The hypocrisy here is breathtaking. Under President Obama, America was repeatedly subjected to race riots with demonstrators running amok, inciting violence against the police and trashing and looting stores. Since these violent demonstrators were overwhelmingly likely to have been Obama supporters, did the alt-left conclude that Obama himself – who consistently blamed the police – was responsible for black thuggery? Of course not. They blamed the police too.

Since Trump’s ascendancy began, there has been repeated violence against Republicans at Trump rallies by anti-Trump demonstrators. Does the alt-left conclude that, because these demonstrators are Democratic party supporters, the Democrats are thugs themselves?

Quite.

Last June, the House Republican whip Steve Scalise was shot and almost killed by a left-wing terrorist with a history of extreme anti-GOP views, who opened fire on a group of Republicans at a baseball practice. Did alt-left demonstrators take to the streets after this to declare “Not in my name”?

Er, not quite. A Union County Democratic party operative, James Devine, posted on his Facebook page: “I have little sympathy for the Republican congressman who got shot today because he viciously opposed President Obama’s effort to reduce gun violence and instead, he accepted more gun lobby money than all but 15 other members of the House of Representatives” (clearly, that guy needs an irony transplant). Another Democratic party official in Nebraska was fired after saying he was “glad” Scalise was shot.

So why are people like these regarded as one-off mavericks with no significance for the left-wing causes they support, while Trump is repeatedly tarred with the “white supremacist” brush?

After Charlottesville, Trump condemned “in the strongest possible terms” what he called an “egregious display of hatred, bigotry and violence on many sides”. He was immediately and severely criticised, including by several Republicans, for not having specifically singled out the white supremacists for condemnation.

Why didn’t he do so? Well, maybe he doesn’t care for being bullied into stating what he considers should be perfectly obvious: that they are utterly beyond the pale and that he does not in any way support them. Maybe he thinks that to make that kind of statement inescapably acknowledges there might be some doubt that he thinks this. Maybe he feels strongly that, as stated above, both warring sides at Charlottesville had unconscionable agendas.

Nevertheless, he was wrong not to have been more specific. He is not a private citizen being defamed by a “when did you stop beating your wife” kind of character assassination (bad as that would be). He is the President of the United States, and as such he has responsibility to use his high office to delineate the contours of what is socially acceptable and what is beyond the pale.

Accordingly, it wasn’t enough to condemn violence and hatred on all sides. That vague formulation just doesn’t get to the points that needs to be made. He should have specifically condemned white supremacism, spelling out that this has absolutely nothing to do with the American patriotism animating the vast majority of his 63 million voters. At the same time, he should have specifically condemned the hateful ideology of left-wing identity politics.
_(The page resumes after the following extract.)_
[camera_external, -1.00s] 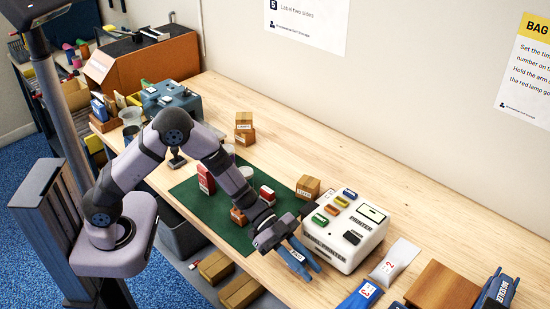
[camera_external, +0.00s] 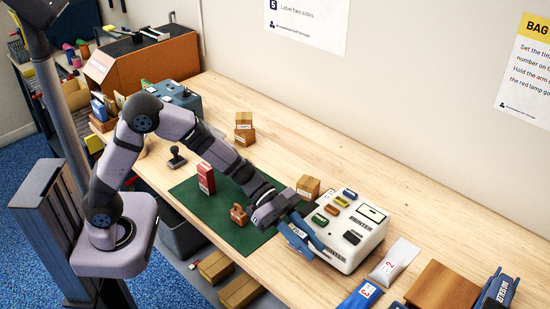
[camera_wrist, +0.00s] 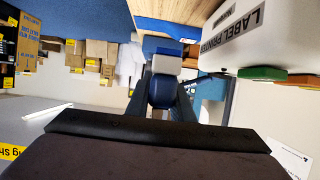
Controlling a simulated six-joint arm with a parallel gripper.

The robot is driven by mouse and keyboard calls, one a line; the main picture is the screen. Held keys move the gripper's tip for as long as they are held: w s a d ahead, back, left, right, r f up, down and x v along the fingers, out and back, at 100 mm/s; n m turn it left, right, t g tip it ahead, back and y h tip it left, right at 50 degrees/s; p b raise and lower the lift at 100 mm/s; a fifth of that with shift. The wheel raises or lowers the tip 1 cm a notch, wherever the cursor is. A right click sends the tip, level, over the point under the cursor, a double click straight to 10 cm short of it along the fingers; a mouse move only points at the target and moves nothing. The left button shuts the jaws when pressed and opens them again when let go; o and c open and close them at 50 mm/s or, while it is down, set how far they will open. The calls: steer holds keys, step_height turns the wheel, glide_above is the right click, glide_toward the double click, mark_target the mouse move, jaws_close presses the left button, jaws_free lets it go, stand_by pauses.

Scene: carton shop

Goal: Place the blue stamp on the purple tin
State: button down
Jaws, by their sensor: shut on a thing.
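My gripper (camera_external: 305,240) is at the front left side of the white label printer, above the table. In the wrist view my gripper (camera_wrist: 163,100) is shut on a blue thing with a grey band, which looks like the blue stamp (camera_wrist: 164,90). In the outside view the stamp cannot be told apart from the bluish fingers. I cannot make out a purple tin in either view; my arm covers part of the green mat and the table behind it.
The label printer (camera_external: 345,238) stands close to my gripper, with several coloured blocks on top. A red box (camera_external: 206,178), a small brown item (camera_external: 238,214) and the green mat (camera_external: 225,235) lie left. A dark stamp-like item (camera_external: 177,157) stands beyond. Small cartons (camera_external: 244,130) stand behind.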

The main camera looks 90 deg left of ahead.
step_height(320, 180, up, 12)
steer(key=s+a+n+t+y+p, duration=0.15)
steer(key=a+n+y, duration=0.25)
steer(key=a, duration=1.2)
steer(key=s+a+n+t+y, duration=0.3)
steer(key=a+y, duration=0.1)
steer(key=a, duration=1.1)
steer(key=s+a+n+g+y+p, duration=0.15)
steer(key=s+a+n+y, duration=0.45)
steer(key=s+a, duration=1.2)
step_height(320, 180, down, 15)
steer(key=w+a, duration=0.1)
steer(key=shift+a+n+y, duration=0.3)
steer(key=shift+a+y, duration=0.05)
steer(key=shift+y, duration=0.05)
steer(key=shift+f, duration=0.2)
So he didn’t say what a president should have said. Nevertheless, smearing him with the racist and fascist attitudes of the few thousand (maximum) with those views who say they support him is grotesque.
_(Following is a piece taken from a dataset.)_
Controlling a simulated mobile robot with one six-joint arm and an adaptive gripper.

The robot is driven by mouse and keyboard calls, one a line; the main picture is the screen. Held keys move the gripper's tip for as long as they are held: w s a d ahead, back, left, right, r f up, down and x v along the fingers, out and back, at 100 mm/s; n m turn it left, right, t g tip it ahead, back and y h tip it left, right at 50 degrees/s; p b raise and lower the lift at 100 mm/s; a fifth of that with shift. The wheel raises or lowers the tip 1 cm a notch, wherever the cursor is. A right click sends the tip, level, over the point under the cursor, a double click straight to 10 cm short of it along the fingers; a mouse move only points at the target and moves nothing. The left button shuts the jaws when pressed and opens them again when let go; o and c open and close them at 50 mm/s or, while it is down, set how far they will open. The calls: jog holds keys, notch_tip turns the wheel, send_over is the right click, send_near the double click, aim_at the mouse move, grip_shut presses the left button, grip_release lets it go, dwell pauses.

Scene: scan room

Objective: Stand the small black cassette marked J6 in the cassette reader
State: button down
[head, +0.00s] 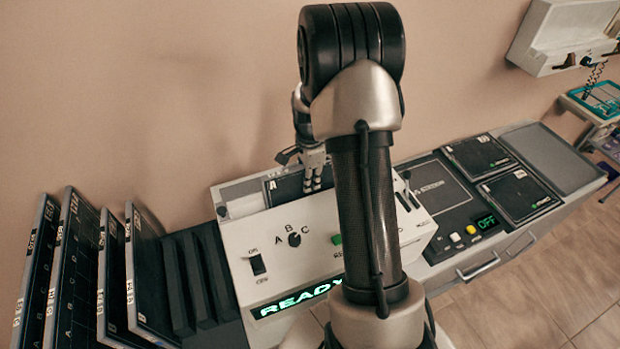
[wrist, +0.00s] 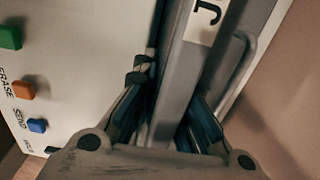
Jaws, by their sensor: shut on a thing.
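In the wrist view a dark grey cassette (wrist: 182,70) runs up between the fingers of my gripper (wrist: 178,105), with a white label showing a J; the rest of the label is cut off. My gripper is shut on this cassette. In the head view my gripper (head: 314,176) is over the back of the white cassette reader (head: 285,225), and the dark cassette (head: 286,189) shows beside it, upright at the reader's top. My arm hides part of the reader. I cannot tell how deep the cassette sits. The reader's display reads READY.
Several large dark cassettes (head: 82,258) stand in a slotted rack (head: 200,285) at the left. Two dark cassettes (head: 520,193) lie on the console at the right, beside a panel showing OFF. A wall unit (head: 563,35) hangs at the upper right. The wall is close behind the reader.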

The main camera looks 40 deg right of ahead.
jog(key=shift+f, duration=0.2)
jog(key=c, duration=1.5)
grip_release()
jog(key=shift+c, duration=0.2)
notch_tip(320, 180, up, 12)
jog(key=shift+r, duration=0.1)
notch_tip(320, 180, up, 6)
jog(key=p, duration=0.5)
A person is not defined by those who support him. There are people with all kinds of agendas who support folk for one perverse reason or another. Indeed, in last year’s presidential campaign Hillary Clinton was endorsed by none other than Will Quigg, “grand dragon” of the Ku Klux Klan’s California chapter.

He told Britain’s Daily Telegraph:

“We want Hillary Clinton to win. She is telling everybody one thing, but she has a hidden agenda. She’s telling everybody what they want to hear so she can get elected, because she’s Bill Clinton’s wife, she’s close to the Bushes. [But] once she’s in the presidency, she’s going to come out and her true colours are going to show.

‘“Border policies are going to be put in place. Our second amendment rights [favouring gun ownership] that she’s saying she’s against now, she’s not against. She’s just our choice for the presidency.”

Off the wall? Of course. Just like David Duke’s tweet during Trump’s inaugural presidential speech in which Duke celebrated Trump (a notably pro-Jewish president) declaring “war” on a perceived Jewish agenda. Yet on another occasion he claimed “Trump has made it very clear that he’s 1,000 percent dedicated to Israel, so how much is left over for America?” (since that’s a view with which the anti-Zionist left would fervently agree, does that make them by their own lights David Duke promoters?) And now Duke has also criticised Trump’s Charlottesville remarks – for condemning white supremacists as well as the left.

The point is that, whether such remarks by the likes of Duke are political mischief-making or just plain crazy, they are not be be taken seriously for one moment. Yet the alt-left is doing precisely that, thus hugely inflating the importance and status of a few thousand cranks who should be consigned to the oblivion on the fringes of society that they richly deserve.

The white supremacist Richard Spencer invented the term “alt-right” in order to associate neo-Nazis and white supremacists with conservative patriots seeking merely to uphold and defend western values. Through this tactic, Spencer intended to boost neo-Nazis at the expense of conservative patriots who would be correspondingly smeared.

The useful idiots of the alt-left are now carrying out both parts of that neo-Nazi agenda to the letter. Charlottesville was the latest such sortie. It won’t be the last.